This past week was the culmination of the Scripps Howard Spelling Bee in Washington, D.C. Regardless of where you live in the country, you'll likely hear, read, or see newscasts of local competitors, as well news of this year's winner. Actually, this year, for the first time in 52 years, the bee declared a tie and awarded the championship to two amazing spellers.
Why write about a spelling bee in a jobs blog, you ask? Believe it or not, there's much to learn from the bee. For one, it's someone's job to administer the bees. In my past post as the marketing director of The Bergen Record newspaper in North Jersey, my team and I were responsible for administering the North Jersey spelling bee, one of the feeder regional bees to the national Washington D.C. event. Here are lessons I learned in coordinating 10 years of spelling bees.
The kids who compete in spelling bees are passionate about it. They don't care that other peers would rather play baseball, perform in dance recitals, or star in school plays. Spelling is a passion that gains them entry to many unique experiences. According to Scripps Howard, 90 of this year's 281 national competitors saw the nation's capital for the first time and for free as their reward for winning to that point. Just by participating they broadened their experience of the country and may be inspired to subsequently try other things based on sights seen in D.C.

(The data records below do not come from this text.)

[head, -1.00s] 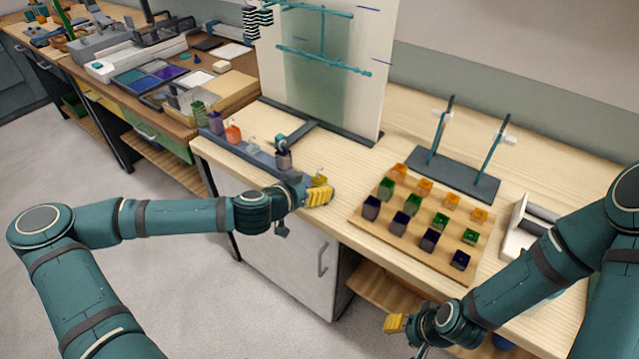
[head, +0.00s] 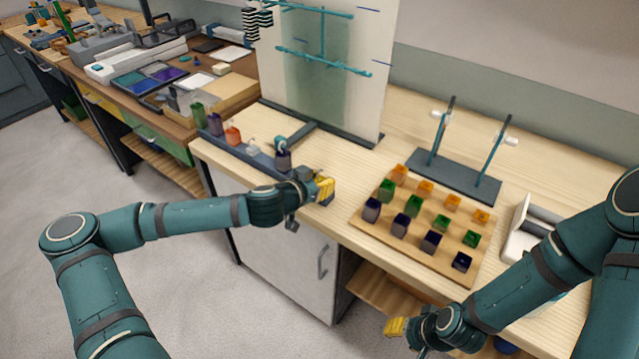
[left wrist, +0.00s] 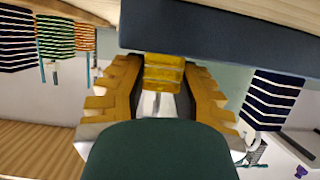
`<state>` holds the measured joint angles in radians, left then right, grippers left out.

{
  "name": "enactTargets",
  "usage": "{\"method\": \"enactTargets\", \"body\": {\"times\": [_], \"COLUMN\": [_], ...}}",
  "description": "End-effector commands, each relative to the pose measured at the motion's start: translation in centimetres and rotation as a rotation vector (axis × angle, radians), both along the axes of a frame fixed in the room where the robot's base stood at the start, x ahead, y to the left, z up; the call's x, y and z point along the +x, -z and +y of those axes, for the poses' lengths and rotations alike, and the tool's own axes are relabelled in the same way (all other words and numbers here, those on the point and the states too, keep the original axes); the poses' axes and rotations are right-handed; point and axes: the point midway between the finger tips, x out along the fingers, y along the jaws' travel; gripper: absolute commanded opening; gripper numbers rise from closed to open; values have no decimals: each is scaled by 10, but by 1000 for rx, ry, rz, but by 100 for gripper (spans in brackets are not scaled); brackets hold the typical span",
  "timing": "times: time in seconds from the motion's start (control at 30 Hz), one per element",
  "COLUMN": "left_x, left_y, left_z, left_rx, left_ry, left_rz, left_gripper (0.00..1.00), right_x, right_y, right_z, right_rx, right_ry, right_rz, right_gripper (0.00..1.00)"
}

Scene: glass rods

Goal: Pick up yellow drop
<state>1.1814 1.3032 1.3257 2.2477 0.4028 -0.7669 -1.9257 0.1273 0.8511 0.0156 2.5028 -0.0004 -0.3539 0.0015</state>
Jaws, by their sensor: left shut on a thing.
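The yellow drop (left wrist: 163,73), a small ribbed translucent yellow piece, sits between the two yellow fingers of my left gripper in the left wrist view. My left gripper (head: 325,189) is shut on it at the front edge of the pale wood bench, by the near end of the dark rail (head: 236,147). In the head view the drop is hard to tell from the yellow fingers. My right gripper (head: 395,327) is low in front of the bench, far from the drop; its opening cannot be made out.
Purple, orange, white and green pieces stand along the rail. A wooden board (head: 378,226) with rows of orange, green and dark blue cubes lies to the right. Behind are a white panel (head: 345,90) and a dark base (head: 455,178) with two upright rods.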

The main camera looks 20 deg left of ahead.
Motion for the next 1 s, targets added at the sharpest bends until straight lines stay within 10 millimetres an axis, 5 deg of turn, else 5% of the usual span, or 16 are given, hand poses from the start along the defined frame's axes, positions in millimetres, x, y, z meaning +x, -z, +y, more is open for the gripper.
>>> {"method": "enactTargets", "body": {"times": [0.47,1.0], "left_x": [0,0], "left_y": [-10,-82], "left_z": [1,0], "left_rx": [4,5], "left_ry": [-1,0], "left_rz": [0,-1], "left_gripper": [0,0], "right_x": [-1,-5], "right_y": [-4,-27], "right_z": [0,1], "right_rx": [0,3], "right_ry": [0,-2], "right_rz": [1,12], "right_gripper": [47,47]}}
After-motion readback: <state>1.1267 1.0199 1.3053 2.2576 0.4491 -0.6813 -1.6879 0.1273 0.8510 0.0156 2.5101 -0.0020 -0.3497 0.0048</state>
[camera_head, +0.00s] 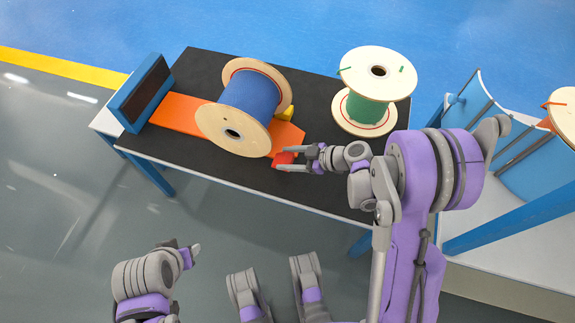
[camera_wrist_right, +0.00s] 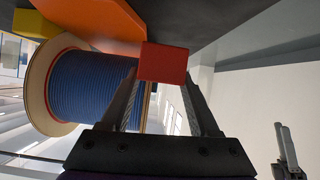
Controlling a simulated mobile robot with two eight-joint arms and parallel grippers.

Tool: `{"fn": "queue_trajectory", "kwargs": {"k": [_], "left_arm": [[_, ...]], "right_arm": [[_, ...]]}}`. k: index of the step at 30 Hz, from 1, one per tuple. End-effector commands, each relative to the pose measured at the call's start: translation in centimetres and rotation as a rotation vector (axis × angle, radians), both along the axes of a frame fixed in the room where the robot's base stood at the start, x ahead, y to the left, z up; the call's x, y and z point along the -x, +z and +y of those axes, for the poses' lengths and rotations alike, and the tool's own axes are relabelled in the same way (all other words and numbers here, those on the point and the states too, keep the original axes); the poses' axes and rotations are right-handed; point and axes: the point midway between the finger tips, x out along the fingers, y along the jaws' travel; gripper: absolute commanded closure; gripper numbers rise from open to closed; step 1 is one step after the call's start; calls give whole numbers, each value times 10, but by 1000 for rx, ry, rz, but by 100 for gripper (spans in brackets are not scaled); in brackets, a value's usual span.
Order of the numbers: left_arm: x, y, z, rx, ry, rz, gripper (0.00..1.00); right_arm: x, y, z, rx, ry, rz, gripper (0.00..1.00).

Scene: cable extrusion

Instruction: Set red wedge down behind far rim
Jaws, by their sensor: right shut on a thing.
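The red wedge (camera_head: 283,158) is held between the fingertips of my right gripper (camera_head: 287,160), just right of the near rim of the blue cable spool (camera_head: 250,100). In the right wrist view the red wedge (camera_wrist_right: 163,62) sits at the tips of both fingers (camera_wrist_right: 163,85), close to the orange mat (camera_wrist_right: 100,22). The spool lies on its side, with a pale near rim (camera_head: 222,140) and far rim (camera_head: 270,68). A yellow wedge (camera_head: 288,113) shows at the spool's right side, partly hidden by it.
The spool rests on an orange strip (camera_head: 178,115) on a dark-topped table (camera_head: 215,62). A blue-framed box (camera_head: 142,92) stands at the table's left end. A green cable spool (camera_head: 368,108) stands upright at the right. Bare tabletop lies behind the blue spool.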

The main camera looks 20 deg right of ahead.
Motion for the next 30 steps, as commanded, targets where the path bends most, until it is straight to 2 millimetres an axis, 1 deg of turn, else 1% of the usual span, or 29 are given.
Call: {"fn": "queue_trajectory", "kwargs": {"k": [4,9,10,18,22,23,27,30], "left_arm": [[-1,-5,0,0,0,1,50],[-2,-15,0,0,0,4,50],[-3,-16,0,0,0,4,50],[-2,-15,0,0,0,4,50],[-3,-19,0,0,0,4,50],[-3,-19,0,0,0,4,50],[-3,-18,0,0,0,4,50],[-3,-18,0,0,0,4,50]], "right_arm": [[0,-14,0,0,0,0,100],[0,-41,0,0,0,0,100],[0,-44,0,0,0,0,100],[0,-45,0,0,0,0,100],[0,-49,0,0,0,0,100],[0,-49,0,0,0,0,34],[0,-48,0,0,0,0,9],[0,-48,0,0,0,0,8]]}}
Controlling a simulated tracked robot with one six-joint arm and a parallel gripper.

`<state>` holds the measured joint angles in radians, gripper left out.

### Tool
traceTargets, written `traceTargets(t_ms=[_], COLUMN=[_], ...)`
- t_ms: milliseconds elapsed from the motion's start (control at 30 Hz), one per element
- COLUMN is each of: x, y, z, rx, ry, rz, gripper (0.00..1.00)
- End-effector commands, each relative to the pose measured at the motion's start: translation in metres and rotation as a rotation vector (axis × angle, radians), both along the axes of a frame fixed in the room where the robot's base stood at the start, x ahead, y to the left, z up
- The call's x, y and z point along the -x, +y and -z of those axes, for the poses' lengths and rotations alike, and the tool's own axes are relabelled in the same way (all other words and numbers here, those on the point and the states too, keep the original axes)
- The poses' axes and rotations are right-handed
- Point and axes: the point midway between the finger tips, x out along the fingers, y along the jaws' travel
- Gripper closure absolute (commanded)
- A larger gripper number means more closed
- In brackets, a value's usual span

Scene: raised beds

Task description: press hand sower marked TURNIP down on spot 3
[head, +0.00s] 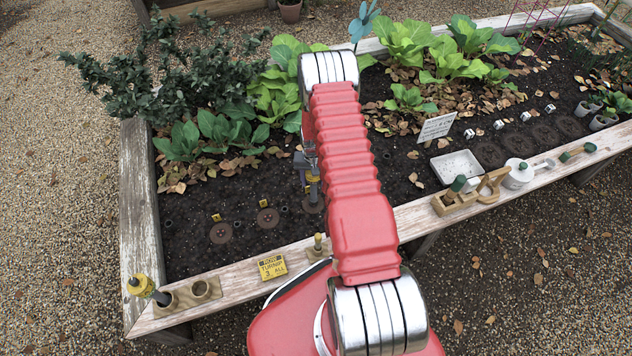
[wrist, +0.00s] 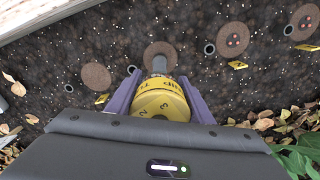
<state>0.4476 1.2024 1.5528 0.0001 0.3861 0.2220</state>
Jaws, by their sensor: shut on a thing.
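My gripper (wrist: 160,96) is shut on a hand sower (wrist: 160,103) with a yellow cap. The cap's lettering is only partly legible, with "TU" showing. Its grey tube points down over a brown round spot (wrist: 152,52), third from the left in the head view (head: 314,206). The tube's end is at or just above this spot; I cannot tell whether it touches. In the head view my gripper (head: 312,172) is partly hidden by my arm. Two neighbouring spots (wrist: 233,38) (wrist: 303,22) bear red dots. The spot on the other side (wrist: 96,75) looks bare.
A yellow sign (head: 272,267) reading ROW TURNIP 3 ALL is on the front plank. Leafy plants (head: 230,132) fill the back. A white tray (head: 458,166) lies right of my arm.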

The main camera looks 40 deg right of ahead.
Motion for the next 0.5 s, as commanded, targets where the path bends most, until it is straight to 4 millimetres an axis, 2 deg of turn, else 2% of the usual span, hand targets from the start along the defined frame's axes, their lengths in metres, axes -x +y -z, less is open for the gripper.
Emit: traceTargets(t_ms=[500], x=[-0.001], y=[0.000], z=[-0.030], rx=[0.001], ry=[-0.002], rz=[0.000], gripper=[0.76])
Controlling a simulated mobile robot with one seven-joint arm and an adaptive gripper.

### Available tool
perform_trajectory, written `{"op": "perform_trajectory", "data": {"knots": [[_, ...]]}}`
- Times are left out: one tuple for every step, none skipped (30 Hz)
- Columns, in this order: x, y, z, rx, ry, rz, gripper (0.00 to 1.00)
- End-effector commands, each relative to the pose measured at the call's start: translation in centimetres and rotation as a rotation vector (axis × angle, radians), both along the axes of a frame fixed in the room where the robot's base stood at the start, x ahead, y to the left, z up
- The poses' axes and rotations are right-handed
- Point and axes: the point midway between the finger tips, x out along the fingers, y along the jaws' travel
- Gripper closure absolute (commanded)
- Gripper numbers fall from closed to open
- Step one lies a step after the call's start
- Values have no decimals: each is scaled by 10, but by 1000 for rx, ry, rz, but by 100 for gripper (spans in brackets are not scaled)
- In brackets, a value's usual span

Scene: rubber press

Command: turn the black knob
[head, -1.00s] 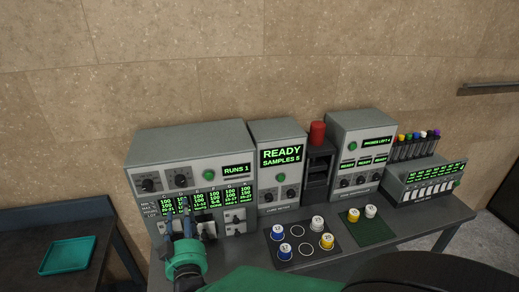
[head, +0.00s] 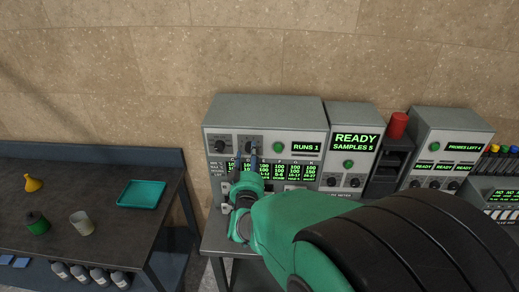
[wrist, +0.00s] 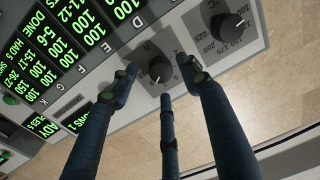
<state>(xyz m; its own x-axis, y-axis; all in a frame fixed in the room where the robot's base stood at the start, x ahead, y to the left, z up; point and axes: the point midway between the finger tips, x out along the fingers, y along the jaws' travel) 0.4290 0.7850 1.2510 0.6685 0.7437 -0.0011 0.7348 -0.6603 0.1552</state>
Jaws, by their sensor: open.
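Two black knobs sit on the upper front panel of the left grey machine (head: 265,110). The left knob (head: 219,146) is clear of my gripper; it also shows in the wrist view (wrist: 229,25) with a numbered dial. The right knob (head: 250,146) is the one my gripper is at. In the wrist view this knob (wrist: 159,70) lies between the dark fingertips of my gripper (wrist: 162,80), which are spread open on either side of it, with a third finger below. I cannot tell whether any finger touches it. In the head view my gripper (head: 254,160) partly covers the panel.
A green button (head: 278,146) and a RUNS 1 display (head: 305,147) are right of the knobs. A second machine (head: 354,115) reads READY SAMPLES 5. A dark side table (head: 90,230) at left holds a teal tray (head: 141,195) and small containers.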

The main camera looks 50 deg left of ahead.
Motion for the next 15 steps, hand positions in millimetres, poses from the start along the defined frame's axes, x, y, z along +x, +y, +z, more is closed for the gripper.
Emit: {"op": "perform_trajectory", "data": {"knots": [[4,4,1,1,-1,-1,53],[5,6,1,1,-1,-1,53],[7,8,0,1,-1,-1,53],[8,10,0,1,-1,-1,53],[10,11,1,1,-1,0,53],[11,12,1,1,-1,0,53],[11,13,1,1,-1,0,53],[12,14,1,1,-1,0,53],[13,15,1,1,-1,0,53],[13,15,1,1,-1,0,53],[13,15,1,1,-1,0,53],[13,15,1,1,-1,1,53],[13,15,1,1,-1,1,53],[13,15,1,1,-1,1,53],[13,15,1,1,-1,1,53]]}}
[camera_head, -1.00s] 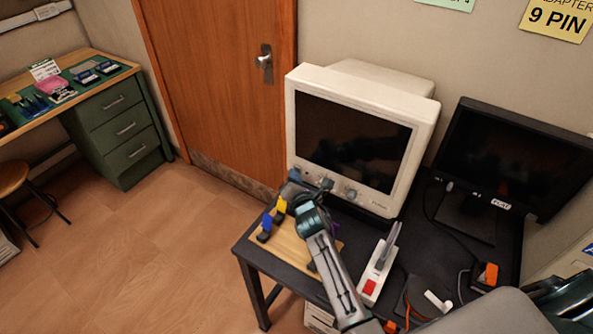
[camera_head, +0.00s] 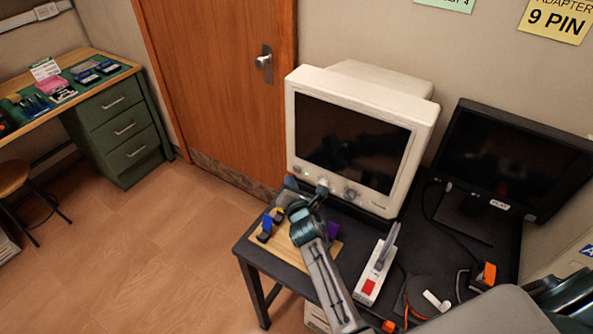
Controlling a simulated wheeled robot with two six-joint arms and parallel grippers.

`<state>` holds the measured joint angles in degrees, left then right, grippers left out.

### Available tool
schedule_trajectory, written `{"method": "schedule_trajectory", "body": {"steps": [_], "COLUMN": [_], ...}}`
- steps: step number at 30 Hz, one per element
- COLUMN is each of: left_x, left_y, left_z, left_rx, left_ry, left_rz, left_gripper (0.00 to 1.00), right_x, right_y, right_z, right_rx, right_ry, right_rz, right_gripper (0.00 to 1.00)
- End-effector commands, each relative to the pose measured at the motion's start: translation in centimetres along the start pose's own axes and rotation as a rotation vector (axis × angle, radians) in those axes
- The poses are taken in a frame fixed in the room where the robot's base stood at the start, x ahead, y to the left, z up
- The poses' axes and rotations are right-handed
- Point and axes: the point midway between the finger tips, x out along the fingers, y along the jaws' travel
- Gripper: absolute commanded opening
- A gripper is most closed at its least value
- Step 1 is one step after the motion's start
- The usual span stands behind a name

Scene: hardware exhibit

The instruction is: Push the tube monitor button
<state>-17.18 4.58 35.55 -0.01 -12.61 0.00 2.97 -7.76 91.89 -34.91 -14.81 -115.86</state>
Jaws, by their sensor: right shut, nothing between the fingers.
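The tube monitor (camera_head: 364,203) is a beige CRT with a dark screen, standing at the back left of the black table. Its lower front bezel has small round controls. My right gripper (camera_head: 322,187) is shut and empty, with its tip at the lower left part of this bezel. I cannot tell whether it touches the bezel or a button. The gripper and wrist partly hide the lower edge of the monitor. My left gripper is not in view.
A black flat monitor (camera_head: 515,155) stands right of the tube monitor. A wooden board (camera_head: 285,262) with small blue and yellow parts lies below my wrist. A white device with a red button (camera_head: 368,288) stands right of my forearm.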

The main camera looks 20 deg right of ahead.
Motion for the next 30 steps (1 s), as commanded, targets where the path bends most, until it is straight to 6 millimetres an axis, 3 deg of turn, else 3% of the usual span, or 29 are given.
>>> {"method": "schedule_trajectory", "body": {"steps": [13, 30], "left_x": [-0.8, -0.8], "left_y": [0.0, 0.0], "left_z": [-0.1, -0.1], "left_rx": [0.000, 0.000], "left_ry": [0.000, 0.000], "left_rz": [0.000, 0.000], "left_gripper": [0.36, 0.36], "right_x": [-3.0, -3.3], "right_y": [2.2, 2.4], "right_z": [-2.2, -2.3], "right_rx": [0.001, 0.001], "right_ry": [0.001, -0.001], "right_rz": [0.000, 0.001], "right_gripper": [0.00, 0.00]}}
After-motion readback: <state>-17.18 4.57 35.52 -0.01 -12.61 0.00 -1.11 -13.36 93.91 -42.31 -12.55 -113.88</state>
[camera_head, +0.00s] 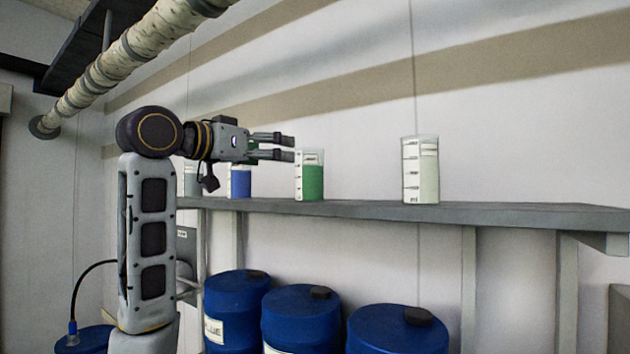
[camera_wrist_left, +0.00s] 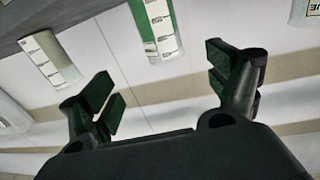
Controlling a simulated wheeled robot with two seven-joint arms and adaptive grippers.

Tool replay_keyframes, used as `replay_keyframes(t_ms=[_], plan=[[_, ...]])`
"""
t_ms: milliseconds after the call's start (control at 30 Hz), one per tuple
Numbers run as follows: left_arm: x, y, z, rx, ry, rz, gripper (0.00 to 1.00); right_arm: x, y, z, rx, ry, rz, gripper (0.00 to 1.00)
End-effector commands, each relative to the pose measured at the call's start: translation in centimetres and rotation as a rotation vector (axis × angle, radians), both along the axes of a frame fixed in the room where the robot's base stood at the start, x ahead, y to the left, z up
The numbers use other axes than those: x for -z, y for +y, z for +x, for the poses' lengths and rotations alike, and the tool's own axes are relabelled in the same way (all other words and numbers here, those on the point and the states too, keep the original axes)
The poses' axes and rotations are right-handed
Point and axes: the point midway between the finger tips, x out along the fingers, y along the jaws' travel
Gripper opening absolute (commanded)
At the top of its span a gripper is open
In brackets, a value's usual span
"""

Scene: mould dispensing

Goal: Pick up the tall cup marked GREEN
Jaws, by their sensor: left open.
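The tall cup with green content (camera_head: 311,182) stands upright on the grey shelf, clear above its green fill, with a scale and a label too small to read. My left gripper (camera_head: 291,147) is open and empty, its fingertips close to the cup's upper left in the head view. In the left wrist view the green cup (camera_wrist_left: 153,27) is cut off by the top edge. It appears there beyond the gap between the open fingers (camera_wrist_left: 163,85), with no visible contact. My right gripper is not in view.
A pale-filled cup (camera_head: 421,172) stands to the right on the shelf (camera_head: 490,214). A blue-filled cup (camera_head: 241,183) and a greyish cup (camera_head: 191,180) stand left, partly behind my arm. Blue drums (camera_head: 398,332) stand below. Shelf space between the green and pale cups is clear.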

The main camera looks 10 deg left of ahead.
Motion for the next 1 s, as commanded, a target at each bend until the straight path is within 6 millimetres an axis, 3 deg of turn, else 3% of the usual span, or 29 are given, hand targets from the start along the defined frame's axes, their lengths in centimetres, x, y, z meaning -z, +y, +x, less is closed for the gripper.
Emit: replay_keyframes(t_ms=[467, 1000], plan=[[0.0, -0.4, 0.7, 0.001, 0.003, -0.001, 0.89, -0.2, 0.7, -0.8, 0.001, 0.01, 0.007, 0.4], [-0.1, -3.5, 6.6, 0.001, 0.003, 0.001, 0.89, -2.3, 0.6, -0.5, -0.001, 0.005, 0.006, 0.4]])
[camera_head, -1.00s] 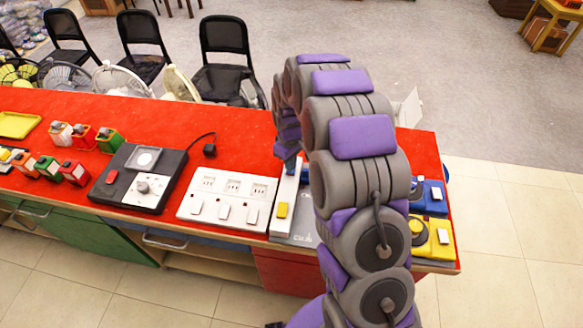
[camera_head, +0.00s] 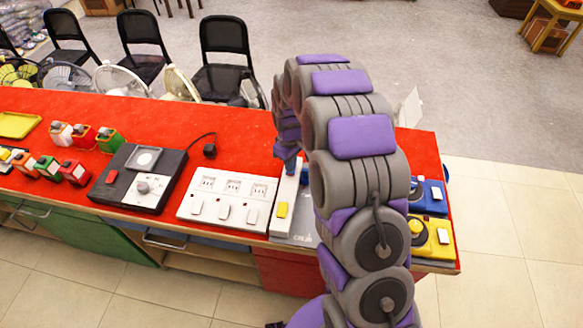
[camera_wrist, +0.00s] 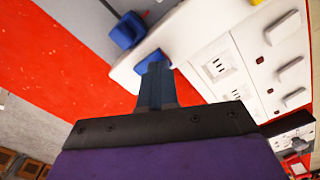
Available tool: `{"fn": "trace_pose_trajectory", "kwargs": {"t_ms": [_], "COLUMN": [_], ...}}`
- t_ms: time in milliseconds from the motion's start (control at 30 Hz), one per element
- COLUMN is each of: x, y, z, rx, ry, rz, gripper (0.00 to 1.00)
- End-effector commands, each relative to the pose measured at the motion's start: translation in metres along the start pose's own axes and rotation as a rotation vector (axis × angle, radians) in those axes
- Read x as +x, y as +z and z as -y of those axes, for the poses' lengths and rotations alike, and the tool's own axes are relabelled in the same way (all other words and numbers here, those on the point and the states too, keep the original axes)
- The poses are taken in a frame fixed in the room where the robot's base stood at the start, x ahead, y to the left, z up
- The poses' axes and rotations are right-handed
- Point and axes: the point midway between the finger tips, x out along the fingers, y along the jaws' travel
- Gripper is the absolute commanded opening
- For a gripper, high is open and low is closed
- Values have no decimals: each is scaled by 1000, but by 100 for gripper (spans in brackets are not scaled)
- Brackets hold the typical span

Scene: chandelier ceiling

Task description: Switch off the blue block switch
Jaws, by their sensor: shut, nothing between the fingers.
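In the wrist view, a blue switch piece (camera_wrist: 147,58) sits on a long white strip (camera_wrist: 128,75), partly covered by my gripper's fingertips. A second blue block (camera_wrist: 127,30) stands on a grey panel beside the strip. I cannot tell from these frames which way either blue piece is set. My gripper (camera_wrist: 157,68) is shut and empty, its tips over or against the blue piece on the strip; contact is unclear. In the head view, my gripper (camera_head: 290,167) points down at the far end of the white strip, which carries a yellow rocker (camera_head: 282,209) at its near end.
A white panel of sockets and rockers (camera_head: 227,198) lies just left of the strip on the red-topped counter (camera_head: 240,125). A dark control box (camera_head: 140,178) is farther left. Blue (camera_head: 429,197) and yellow (camera_head: 440,240) switch boxes lie right of my arm.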

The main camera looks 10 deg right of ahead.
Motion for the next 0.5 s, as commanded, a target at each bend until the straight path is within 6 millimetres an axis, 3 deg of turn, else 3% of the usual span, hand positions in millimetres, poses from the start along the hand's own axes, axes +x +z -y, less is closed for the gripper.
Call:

Many participants go on to become judges, pronouncers, and coaches in adulthood, usually on a volunteer basis just to stay involved. But there are others, like me, who never heard of a spelling bee until it was my job to coordinate one. If you're passionate about spelling and literacy, you might wonder how you, too, could get a job as a spelling bee coordinator. The answer might surprise you.
Bee Buzz 2: Look for Parts to Build a Whole
Most spelling bee coordinators administer the bees as a small portion of a much larger job, with very little of their main job having anything to do with spelling. I was a marketing director, responsible for consumer engagement contests, hence also the spelling bee. My successor who now manages the bee was previously the Newspaper in Education (NIE) manager. The bulk of her job was getting newspapers delivered into local schools with the bee just a portion of her job only during bee season. At the Press of Atlantic City, the job also fell to the NIE manager in the marketing department, until the newspaper abdicated its bee option to a local radio station. There, it was handled by sales teams who sold sponsorships around bee coverage.
The moral is that your passion may not be an entire job, but just a portion of a job. But, if you can land a job where enough portions address different passions, then you've got yourself a great, diverse job!
Bee Buzz 3: Ask Questions
A great lesson comes from watching how contestants train. Spellers are schooled in not jumping to conclusions and the value of asking questions. Before spelling any word, even the obvious ones, participants are advised to ask a series of questions on a word's origin and definition before attempting an answer. The reason is that there may be clues in the answers that help them to spell a word correctly. Take the word bow. If you bothered to ask it's origin and heard it was French, you might realize you need to spell beau not bow.
In an interview situation, job hunters are asked many questions. When in the hot seat, we frequently feel we have to answer quickly, succinctly, and surely. Rather, it might be in our best interest to pause, ask a validating question, and then answer after having given the question some deeper thought.
Bee Buzz 4: Don't Fear the Odds
Once you get an interview, you have made it to an elite group of finalists just as 281 spellers from around the nation made it to Washington, D.C., for the national spell-off. Generally only one student emerges as the champion, but each finalist is told over and over how he or she is already a winner. As adults we know it's true, so we're comfortable telling the kids that losing the bee is not a loss, but a win. They made it that far, and everyone knows it took talent to get that far.
Every winner of the bee knows it takes practice and skill, but luck is also involved. As Sriram Hathwar, one of the co-champions was quoted by NPR.com, "We both know the competition is against the dictionary, not each other." If you've ever been to a bee, you know he's commenting on the luck of the draw. You can't choose the word you're given and the winner must count on luck as much as skill.
The odds of winning are against each contestant, but that doesn't stop them from putting themselves in the game. In an interview situation, most job hunters aren't competing against 281 other skilled players, but usually just the top 5 or 10. You may not get the job, but you made it to the finals, so be proud that you rose to the top even if you don't ultimately take home the job trophy.
Job hunting is definitely not a kid's game. It's serious business. But, there's much to be learned by watching how competitors compete in everything from basketball games where you have to cover a full court, to baseball games where strike outs are part of the game and to spelling bees where a win can rest on a schottische, a round dance resembling a slow polka. Either way, know that it is a game with rules that, when followed, can help speed a win coming your way.